• [Instructions to follow] Report how many lines of the following entries include the string "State"; respond with the number alone.

### Data in this exercise

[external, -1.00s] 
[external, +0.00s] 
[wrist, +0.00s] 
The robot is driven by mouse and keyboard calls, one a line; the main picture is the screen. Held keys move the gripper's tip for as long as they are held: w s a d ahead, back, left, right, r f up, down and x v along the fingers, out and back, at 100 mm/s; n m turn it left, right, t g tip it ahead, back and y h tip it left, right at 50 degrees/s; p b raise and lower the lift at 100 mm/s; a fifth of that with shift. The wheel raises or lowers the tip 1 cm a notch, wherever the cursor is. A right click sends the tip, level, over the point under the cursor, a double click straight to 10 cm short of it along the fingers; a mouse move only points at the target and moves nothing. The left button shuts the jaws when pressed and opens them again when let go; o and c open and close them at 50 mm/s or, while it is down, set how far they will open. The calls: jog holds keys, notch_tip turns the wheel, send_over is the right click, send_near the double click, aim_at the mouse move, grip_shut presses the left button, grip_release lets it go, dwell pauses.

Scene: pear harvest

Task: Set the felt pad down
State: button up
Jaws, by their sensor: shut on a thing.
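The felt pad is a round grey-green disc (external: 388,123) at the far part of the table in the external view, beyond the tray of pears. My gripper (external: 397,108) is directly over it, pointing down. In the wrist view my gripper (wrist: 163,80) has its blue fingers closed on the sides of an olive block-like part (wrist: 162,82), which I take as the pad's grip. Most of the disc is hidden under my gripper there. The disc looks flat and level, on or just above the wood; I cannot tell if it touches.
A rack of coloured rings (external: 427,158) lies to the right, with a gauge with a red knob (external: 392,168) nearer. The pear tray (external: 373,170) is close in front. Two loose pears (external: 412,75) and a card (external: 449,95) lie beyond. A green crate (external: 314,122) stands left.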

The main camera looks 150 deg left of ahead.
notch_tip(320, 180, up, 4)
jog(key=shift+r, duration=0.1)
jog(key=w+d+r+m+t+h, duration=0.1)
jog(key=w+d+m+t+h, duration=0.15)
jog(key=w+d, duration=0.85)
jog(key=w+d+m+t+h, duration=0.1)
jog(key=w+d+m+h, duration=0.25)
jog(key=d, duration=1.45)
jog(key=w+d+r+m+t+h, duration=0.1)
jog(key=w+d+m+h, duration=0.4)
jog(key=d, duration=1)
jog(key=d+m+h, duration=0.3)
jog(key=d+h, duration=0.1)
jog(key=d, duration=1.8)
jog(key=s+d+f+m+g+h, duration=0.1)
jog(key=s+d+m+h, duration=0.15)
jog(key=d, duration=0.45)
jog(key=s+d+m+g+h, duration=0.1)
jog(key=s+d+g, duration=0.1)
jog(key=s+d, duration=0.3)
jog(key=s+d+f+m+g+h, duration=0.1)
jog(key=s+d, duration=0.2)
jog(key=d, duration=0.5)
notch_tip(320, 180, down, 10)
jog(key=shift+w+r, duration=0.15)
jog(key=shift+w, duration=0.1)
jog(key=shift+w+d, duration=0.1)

######
### Data in this exercise

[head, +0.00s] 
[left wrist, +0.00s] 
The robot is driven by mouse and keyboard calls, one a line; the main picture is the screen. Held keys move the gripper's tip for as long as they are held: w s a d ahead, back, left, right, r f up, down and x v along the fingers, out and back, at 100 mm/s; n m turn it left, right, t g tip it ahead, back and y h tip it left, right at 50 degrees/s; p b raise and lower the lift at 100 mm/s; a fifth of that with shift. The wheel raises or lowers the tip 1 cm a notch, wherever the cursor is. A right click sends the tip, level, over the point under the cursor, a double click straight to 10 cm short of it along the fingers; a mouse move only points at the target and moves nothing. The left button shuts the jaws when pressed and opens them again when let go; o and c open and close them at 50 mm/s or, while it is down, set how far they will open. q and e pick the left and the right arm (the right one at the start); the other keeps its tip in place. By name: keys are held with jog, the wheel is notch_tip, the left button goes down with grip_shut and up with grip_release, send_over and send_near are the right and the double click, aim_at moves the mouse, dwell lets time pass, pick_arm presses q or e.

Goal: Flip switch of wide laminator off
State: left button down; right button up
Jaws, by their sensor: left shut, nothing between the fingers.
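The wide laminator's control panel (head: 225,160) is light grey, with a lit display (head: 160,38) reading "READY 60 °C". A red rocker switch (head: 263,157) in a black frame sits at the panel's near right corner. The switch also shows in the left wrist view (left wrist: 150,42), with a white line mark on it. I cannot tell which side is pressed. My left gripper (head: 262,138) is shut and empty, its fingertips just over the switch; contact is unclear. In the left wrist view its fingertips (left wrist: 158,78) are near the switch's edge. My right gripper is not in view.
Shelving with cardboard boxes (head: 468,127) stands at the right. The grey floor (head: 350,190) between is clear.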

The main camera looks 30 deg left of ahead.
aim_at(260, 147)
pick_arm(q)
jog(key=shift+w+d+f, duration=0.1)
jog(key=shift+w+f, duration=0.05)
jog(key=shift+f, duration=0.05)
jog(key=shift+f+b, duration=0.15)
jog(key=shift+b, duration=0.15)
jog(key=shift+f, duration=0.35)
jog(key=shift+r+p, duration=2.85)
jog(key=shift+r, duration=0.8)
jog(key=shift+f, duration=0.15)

######

• [Answer to the problem] 2